İlk göz ağrım öykü değil, romandı. Ortaokuldayken romanlar yazdığımı sanıyordum. Lise son sınıfta öğretmenim Vedat Günyol’un yönlendirmesiyle öykü yazmaya başladım. Önce öyküler yayımlandı. O gün çok mutluydum, umutlarım vardı. Edebiyatın toplum üzerinde büyük bir gücü, etkisi olabileceğine yürekten inanıyordum. Kırk beş yıl sonra ne yazık ki eskisi kadar umutlu değilim. Kırk beş yıl önce yazdığım öykülerle 2011 tarihli ‘Yağmur Akşamları’nı yan yana okuyun, bir içe çekilişi yakalarsınız. Bugün bana edebiyat, ‘artık’ içe çekilişler toplamı gibi geliyor.

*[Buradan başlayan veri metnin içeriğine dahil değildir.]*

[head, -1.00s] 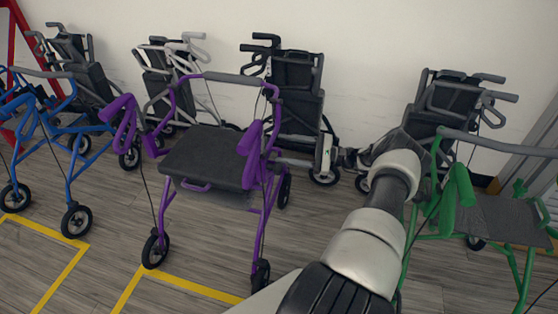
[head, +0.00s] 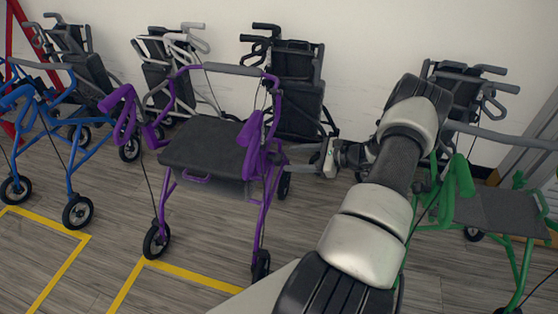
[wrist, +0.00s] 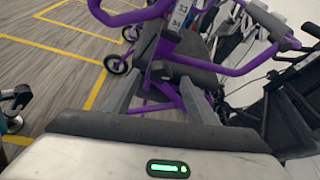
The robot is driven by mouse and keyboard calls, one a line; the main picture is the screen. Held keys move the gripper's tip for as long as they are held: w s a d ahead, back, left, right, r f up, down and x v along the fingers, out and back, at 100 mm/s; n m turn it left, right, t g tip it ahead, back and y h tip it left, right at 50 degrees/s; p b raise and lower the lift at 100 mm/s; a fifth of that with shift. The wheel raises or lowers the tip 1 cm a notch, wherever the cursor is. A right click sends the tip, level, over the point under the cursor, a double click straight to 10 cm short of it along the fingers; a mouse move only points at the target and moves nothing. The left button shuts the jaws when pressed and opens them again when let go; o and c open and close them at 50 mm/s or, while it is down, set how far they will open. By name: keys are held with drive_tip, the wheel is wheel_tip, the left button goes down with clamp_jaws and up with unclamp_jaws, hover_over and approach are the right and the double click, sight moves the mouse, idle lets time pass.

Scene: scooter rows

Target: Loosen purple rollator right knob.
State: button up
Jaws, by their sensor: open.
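The purple rollator (head: 265,190) stands left of my arm in the head view, with a dark seat and purple side frames. Its purple frame (wrist: 192,100) also fills the upper middle of the wrist view. My gripper (head: 286,159) is beside its right side frame, fingers pointing left toward it. In the wrist view my gripper (wrist: 158,88) has its two grey fingers apart, with purple tubing and a dark part beyond and between them. I cannot make out the right knob clearly, nor tell whether the fingers touch anything.
A blue rollator (head: 62,150) stands left and a green one (head: 462,185) right of my arm. Yellow floor lines (head: 190,281) mark bays; the floor in front is clear.

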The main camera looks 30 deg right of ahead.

Günümüzün edebiyat ortamında çok satmanın geçer akçe olduğu bir anlayış var. Bu ortamda siz, iyi edebiyat için emek harcayan ve bilhassa son yıllarda bunu dile getiren bir tavrı benimsiyorsunuz. Çok satmak gerçekten çok okunmaktan daha mı önemli artık?
Her çok satanın değersiz olduğunu söylemek gerçekten haksızlık olur. Ne var ki, satışa bağlanıp kalmış bir edebiyat-yayın ortamının doğrudan doğruya sanata zarar vereceği çok açıktır. Kırk beş yıldır geçimimi edebiyat, yazmak karşıladı. Profesyonel yazarlığı elbette savunuyorum. Fakat çok satmak uğruna en basite indirgenmiş bir şeyler yazmaya da karşıyım.”
  
ÖDÜLLERİN yararına, işlevine her zaman değindim.
Usta yazarların yeniden gündeme gelmesini sağlar, yaygınlık sağlar. Bu durumun Selim İleri  açısından daha da yoğun olacağı inancındayım.